En 2012, face au bilan contrasté de l'annualisation du temps de travail, le gouvernement Fillon en février 2012 propose que « la mise en place d'une répartition des horaires sur une période supérieure à la semaine et au plus égale à l'année prévue par un accord collectif ne constitue pas une modification du contrat de travail ». En clair, il s'agit, en cas d'accord collectif signé avec des organisations syndicales représentatives dans l'entreprise ou l'établissement prévoyant une modulation de la durée et de la répartition du temps de travail sur une période supérieure à une semaine et inférieure à un an, de dispenser l'employeur de l'accord individuel du salarié. Ceci permettrait à l'employeur de contourner la principale difficulté rencontrée dans l'annualisation du temps de travail. Cette disposition ne sera toutefois pas votée car on est alors en fin de législature. Elle est par ailleurs très mal perçue par les syndicats, considérant une telle disposition comme une remise en cause d'un pan entier de leur champ de compétence : la négociation du temps de travail.
La conférence sociale des 9 et 10 juillet a entériné la disparition des « accords compétitivité-emploi » semblant montrer que le gouvernement ne se soucie guère du problème de compétitivité de la France.

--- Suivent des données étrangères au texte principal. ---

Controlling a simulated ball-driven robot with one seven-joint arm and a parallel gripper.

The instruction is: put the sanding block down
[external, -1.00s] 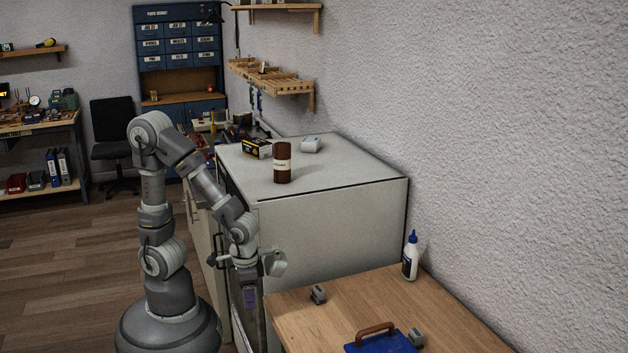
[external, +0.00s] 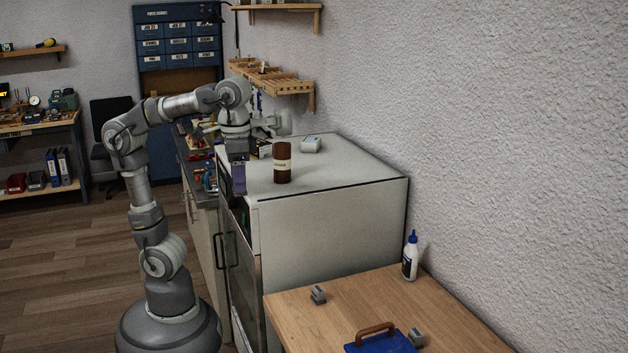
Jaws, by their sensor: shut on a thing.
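My gripper (external: 238,162) points down at the near left edge of the white cabinet top (external: 330,175). It is shut on a purple block, which I take to be the sanding block (external: 239,180). The block hangs upright below the fingers, left of the brown jar. I cannot tell whether it touches the cabinet top or is still above or in front of its edge.
The brown labelled jar (external: 282,163) stands close to the right of the block. A small pale grey object (external: 311,145) lies farther back. The right part of the top is clear. A wooden table (external: 370,300) holds a glue bottle (external: 410,256) and a blue case (external: 382,341).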

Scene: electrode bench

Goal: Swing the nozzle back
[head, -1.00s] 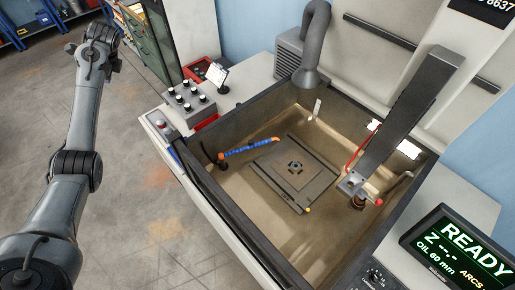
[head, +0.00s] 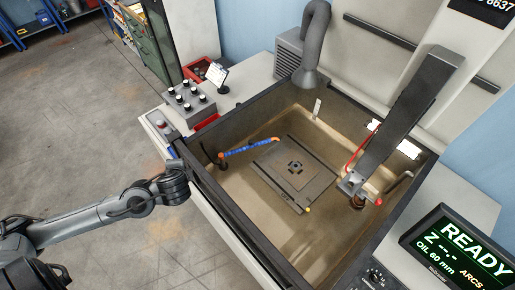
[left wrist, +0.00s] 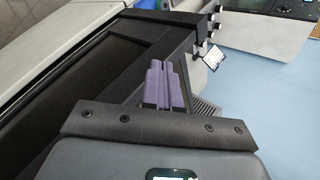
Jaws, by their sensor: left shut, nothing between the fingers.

L'annualisation du temps de travail permettrait pourtant de sauver des milliers d'emplois dans le secteur industriel comme Volskwagen a pu le faire dans le secteur automobile.
Il nous paraît donc indispensable de :
permettre un plus grand recours à l'annualisation du temps de travail en supprimant ce qui freine son extension : l'accord individuel obligatoire sur la modification du contrat de travail ;
assurer une stabilité législative dans la gestion du temps de travail. La modification très fréquente du Code du travail empêche en effet toute lisibilité pour les employeurs.